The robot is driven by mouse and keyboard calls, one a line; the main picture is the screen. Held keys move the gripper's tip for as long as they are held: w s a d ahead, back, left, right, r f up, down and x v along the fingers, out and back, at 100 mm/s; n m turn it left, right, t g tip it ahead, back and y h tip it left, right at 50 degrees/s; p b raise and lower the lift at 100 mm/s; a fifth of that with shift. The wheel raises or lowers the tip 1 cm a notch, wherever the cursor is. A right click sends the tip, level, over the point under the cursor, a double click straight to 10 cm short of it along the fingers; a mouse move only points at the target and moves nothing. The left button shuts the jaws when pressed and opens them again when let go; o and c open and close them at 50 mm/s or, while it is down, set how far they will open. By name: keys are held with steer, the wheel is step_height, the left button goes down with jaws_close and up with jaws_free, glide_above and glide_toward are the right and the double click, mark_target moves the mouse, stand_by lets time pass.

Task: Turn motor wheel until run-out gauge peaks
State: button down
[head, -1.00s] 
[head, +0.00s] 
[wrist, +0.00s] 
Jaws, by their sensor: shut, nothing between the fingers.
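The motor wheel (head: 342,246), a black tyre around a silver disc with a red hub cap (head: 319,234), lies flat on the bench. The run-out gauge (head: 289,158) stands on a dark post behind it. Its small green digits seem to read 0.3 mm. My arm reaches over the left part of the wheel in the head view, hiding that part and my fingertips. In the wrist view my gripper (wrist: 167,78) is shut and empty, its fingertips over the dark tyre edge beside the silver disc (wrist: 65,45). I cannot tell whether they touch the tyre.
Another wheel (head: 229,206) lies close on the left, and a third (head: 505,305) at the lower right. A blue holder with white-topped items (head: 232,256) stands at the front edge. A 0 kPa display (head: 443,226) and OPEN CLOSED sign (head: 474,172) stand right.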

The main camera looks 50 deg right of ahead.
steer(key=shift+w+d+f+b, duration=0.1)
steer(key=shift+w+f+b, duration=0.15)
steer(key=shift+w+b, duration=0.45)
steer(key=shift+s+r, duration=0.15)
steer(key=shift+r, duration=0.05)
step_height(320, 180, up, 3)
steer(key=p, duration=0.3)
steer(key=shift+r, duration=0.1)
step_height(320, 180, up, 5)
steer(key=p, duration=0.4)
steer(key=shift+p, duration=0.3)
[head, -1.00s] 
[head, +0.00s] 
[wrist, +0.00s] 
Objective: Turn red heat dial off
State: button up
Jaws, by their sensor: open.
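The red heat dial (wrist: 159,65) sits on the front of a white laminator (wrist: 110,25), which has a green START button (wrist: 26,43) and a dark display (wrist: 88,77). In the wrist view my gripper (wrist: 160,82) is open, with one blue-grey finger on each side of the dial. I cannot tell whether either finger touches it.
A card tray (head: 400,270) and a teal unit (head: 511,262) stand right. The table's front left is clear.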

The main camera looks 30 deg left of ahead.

* * * *

> **Problem details**:
Extract the entries above verbatim.

> **Solution to the exercise**:
The robot is driven by mouse and keyboard calls, one a line; the main picture is the screen. Held keys move the gripper's tip for as long as they are held: w s a d ahead, back, left, right, r f up, down and x v along the fingers, out and back, at 100 mm/s; n m turn it left, right, t g tip it ahead, back and y h tip it left, right at 50 degrees/s; p b raise and lower the lift at 100 mm/s; a fifth of that with shift. The wheel raises or lowers the tip 1 cm a notch, wherever the cursor is. A right click sends the tip, level, over the point under the cursor, a double click straight to 10 cm short of it along the fingers; a mouse move only points at the target and moves nothing. The left button shuts the jaws when pressed and opens them again when let go; o and c open and close them at 50 mm/s or, while it is down, set how far they will open. By name: keys are held with steer, the wheel is step_height, the left button goes down with jaws_close and up with jaws_free, glide_above and glide_toward are the right and the double click, mark_target moves the mouse, stand_by lets time pass.

Task: Turn motor wheel until run-out gauge peaks
State: button down
[head, -1.00s] 
[head, +0.00s] 
[wrist, +0.00s] 
Jaws, by their sensor: shut, nothing between the fingers.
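The motor wheel (head: 342,246), a black tyre around a silver disc with a red hub cap (head: 319,234), lies flat on the bench. The run-out gauge (head: 289,158) stands on a dark post behind it. Its small green digits seem to read 0.3 mm. My arm reaches over the left part of the wheel in the head view, hiding that part and my fingertips. In the wrist view my gripper (wrist: 167,78) is shut and empty, its fingertips over the dark tyre edge beside the silver disc (wrist: 65,45). I cannot tell whether they touch the tyre.
Another wheel (head: 229,206) lies close on the left, and a third (head: 505,305) at the lower right. A blue holder with white-topped items (head: 232,256) stands at the front edge. A 0 kPa display (head: 443,226) and OPEN CLOSED sign (head: 474,172) stand right.

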The main camera looks 50 deg right of ahead.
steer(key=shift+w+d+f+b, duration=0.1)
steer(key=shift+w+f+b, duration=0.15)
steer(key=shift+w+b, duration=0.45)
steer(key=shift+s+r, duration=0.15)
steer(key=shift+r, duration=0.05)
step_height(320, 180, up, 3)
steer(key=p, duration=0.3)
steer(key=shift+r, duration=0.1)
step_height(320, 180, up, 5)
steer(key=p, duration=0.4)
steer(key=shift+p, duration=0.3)
[head, -1.00s] 
[head, +0.00s] 
[wrist, +0.00s] 
Objective: Turn red heat dial off
State: button up
Jaws, by their sensor: open.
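The red heat dial (wrist: 159,65) sits on the front of a white laminator (wrist: 110,25), which has a green START button (wrist: 26,43) and a dark display (wrist: 88,77). In the wrist view my gripper (wrist: 160,82) is open, with one blue-grey finger on each side of the dial. I cannot tell whether either finger touches it.
A card tray (head: 400,270) and a teal unit (head: 511,262) stand right. The table's front left is clear.

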The main camera looks 30 deg left of ahead.

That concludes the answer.